● **Problem to work on**
Output the material exactly, but drop every image it holds.

● **Data section**
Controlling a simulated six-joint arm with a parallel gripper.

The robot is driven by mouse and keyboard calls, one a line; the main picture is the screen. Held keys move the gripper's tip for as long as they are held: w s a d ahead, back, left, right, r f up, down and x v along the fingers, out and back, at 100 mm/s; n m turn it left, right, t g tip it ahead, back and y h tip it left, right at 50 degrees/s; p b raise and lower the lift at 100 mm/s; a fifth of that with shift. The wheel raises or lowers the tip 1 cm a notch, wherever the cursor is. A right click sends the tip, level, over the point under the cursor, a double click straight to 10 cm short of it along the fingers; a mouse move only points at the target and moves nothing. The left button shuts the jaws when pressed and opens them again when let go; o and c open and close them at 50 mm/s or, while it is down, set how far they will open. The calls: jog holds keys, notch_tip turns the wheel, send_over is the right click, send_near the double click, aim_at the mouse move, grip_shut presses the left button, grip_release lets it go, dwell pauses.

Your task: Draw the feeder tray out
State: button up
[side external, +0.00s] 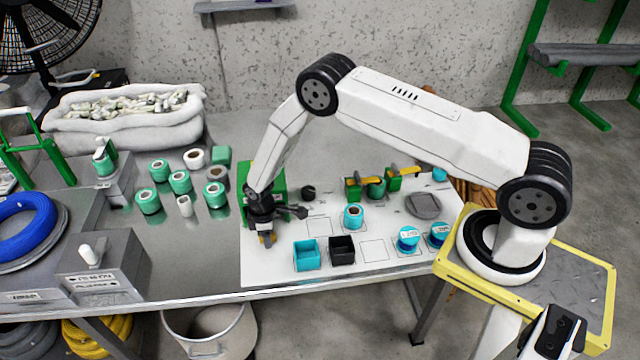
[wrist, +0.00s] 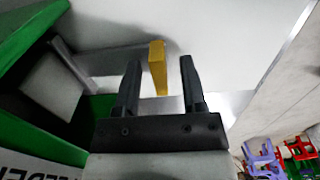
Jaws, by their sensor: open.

● **Final result**
Controlling a simulated six-joint arm with a parallel gripper.

The robot is driven by mouse and keyboard calls, one a line; the main picture is the screen. Held keys move the gripper's tip for as long as they are held: w s a d ahead, back, left, right, r f up, down and x v along the fingers, out and back, at 100 mm/s; n m turn it left, right, t g tip it ahead, back and y h tip it left, right at 50 degrees/s; p b raise and lower the lift at 100 mm/s; a fifth of that with shift. The wheel raises or lowers the tip 1 cm a notch, wherever the cursor is. A right click sends the tip, level, over the point under the cursor, a double click straight to 10 cm short of it along the fingers; a mouse move only points at the target and moves nothing. The left button shuts the jaws when pressed and opens them again when let go; o and c open and close them at 50 mm/s or, while it is down, set how far they will open. The calls: jog holds keys, notch_tip turns the wheel, send_over is the right click, send_near the double click, aim_at the mouse move, grip_shut presses the left button, grip_release lets it go, dwell pauses.

Your task: Draw the feeder tray out
State: button up
[side external, +0.00s] 
[wrist, +0.00s] 
Jaws, by their sensor: open.

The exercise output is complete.